==== Records for processing ====

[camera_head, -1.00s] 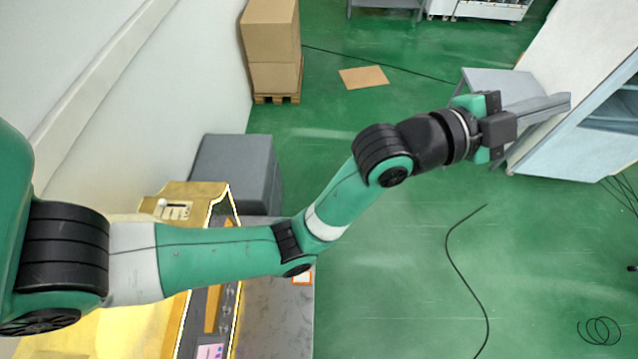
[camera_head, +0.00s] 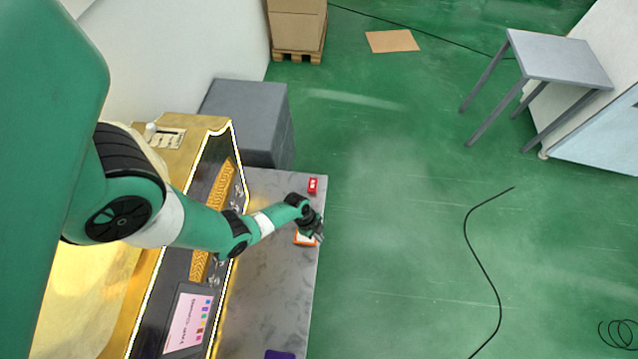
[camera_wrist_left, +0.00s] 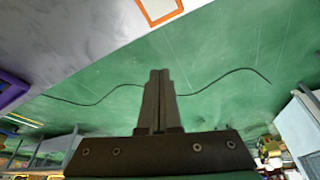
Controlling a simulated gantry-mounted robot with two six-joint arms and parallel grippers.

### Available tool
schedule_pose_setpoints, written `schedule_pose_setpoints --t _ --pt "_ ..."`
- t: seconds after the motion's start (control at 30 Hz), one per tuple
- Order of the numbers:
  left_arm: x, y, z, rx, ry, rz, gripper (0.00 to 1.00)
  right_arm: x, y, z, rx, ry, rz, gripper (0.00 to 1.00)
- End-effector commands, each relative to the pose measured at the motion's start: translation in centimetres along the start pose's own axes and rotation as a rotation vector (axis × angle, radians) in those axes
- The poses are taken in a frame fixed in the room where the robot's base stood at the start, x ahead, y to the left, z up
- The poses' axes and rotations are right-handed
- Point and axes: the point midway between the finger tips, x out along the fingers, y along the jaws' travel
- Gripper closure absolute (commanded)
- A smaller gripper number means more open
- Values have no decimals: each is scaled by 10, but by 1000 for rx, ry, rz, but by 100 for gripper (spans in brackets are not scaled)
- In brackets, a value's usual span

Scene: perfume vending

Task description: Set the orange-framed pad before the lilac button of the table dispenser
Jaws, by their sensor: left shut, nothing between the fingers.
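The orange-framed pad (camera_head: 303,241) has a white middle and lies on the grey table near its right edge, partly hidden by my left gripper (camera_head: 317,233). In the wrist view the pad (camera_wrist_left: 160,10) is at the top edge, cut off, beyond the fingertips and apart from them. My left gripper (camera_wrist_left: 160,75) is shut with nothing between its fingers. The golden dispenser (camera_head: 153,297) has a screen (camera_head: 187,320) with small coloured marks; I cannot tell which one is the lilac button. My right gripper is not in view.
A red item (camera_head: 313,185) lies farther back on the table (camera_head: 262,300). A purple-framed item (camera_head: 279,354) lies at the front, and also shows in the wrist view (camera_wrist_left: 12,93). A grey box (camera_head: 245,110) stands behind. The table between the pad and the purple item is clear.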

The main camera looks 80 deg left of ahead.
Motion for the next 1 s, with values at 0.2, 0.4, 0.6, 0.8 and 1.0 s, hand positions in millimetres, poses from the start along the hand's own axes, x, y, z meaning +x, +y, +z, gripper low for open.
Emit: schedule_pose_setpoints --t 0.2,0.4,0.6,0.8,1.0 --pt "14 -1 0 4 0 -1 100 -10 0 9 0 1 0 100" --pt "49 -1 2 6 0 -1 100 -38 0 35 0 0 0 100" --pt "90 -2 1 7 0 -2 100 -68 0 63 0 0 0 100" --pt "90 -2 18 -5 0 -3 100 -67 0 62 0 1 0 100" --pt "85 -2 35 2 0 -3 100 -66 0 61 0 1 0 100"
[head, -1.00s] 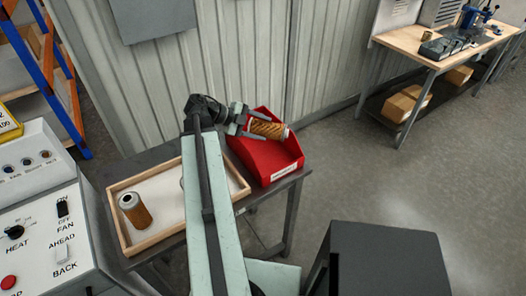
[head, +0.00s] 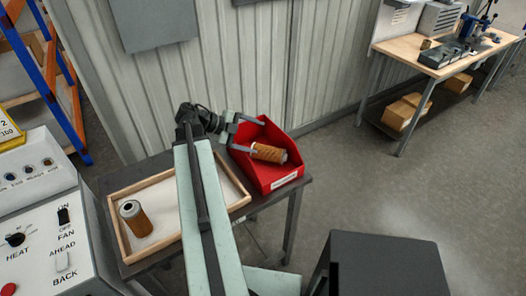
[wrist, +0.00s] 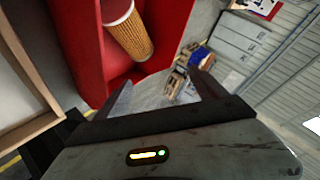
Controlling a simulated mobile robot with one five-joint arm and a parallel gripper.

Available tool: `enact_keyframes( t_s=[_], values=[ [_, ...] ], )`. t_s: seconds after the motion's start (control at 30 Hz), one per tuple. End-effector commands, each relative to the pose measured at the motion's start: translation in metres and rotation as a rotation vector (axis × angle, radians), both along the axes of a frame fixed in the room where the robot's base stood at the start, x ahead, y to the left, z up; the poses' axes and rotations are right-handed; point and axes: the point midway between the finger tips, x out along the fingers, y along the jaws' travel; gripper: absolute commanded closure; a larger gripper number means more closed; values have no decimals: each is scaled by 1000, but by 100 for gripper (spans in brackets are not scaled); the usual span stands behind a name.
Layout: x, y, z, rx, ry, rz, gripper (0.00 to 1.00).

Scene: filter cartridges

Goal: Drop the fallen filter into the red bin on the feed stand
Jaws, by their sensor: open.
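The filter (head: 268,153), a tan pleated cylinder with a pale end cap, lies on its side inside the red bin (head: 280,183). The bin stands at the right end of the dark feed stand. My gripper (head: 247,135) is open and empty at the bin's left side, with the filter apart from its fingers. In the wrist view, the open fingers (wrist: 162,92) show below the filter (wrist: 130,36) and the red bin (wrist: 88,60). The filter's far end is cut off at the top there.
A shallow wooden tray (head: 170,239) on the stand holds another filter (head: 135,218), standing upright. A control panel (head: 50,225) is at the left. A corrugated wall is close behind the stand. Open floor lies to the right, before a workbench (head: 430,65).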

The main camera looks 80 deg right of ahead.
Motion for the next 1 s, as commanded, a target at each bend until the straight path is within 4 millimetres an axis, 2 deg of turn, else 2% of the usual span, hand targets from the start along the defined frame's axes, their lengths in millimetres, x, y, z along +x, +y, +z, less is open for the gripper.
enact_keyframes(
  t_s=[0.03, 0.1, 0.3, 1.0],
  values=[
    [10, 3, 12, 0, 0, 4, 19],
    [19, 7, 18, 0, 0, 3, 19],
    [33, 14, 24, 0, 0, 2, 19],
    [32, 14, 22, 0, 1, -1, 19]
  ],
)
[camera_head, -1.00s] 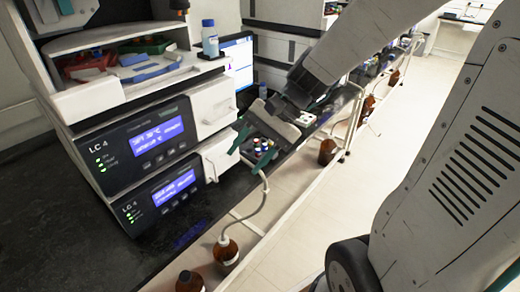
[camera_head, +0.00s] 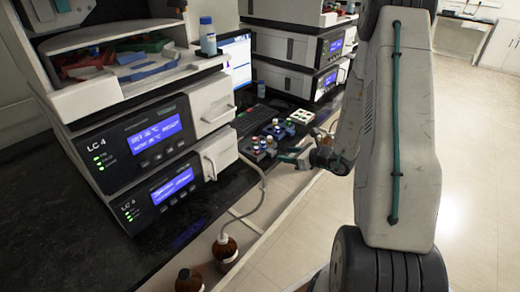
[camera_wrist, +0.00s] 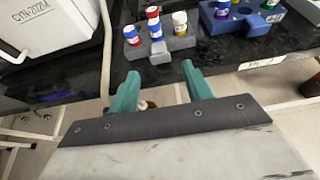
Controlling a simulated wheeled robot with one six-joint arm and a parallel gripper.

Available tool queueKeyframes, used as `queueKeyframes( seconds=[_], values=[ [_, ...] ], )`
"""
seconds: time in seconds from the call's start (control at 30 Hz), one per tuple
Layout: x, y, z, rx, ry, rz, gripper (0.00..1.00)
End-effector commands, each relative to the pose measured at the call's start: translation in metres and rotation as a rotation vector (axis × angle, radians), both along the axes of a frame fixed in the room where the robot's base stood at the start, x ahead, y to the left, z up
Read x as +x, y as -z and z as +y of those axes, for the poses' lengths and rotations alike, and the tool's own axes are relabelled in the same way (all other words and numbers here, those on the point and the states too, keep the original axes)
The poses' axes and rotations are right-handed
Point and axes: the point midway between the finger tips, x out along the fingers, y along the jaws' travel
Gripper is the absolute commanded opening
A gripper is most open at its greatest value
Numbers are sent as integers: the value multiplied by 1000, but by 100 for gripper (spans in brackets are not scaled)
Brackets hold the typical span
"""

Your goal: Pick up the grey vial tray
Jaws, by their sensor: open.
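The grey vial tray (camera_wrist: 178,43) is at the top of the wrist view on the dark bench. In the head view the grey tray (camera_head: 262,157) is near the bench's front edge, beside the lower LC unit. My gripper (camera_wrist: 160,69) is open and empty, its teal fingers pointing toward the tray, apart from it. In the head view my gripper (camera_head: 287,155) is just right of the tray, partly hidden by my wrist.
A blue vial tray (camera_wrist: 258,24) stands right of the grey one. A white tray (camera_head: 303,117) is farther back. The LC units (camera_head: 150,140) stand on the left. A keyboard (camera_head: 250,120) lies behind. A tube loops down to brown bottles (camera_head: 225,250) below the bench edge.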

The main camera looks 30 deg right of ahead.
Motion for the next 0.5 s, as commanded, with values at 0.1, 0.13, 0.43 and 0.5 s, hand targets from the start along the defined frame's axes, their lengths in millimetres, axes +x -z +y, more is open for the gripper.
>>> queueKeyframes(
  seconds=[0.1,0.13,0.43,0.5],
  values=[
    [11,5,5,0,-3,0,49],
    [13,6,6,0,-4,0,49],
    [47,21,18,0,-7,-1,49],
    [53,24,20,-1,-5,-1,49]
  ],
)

====

◆ Description of the task: Keep only the lines from the one containing "The main camera looks 30 deg right of ahead." to the end of the entries, and repeat them exactly.

◆ Result below:
The main camera looks 30 deg right of ahead.
Motion for the next 0.5 s, as commanded, with values at 0.1, 0.13, 0.43 and 0.5 s, hand targets from the start along the defined frame's axes, their lengths in millimetres, axes +x -z +y, more is open for the gripper.
>>> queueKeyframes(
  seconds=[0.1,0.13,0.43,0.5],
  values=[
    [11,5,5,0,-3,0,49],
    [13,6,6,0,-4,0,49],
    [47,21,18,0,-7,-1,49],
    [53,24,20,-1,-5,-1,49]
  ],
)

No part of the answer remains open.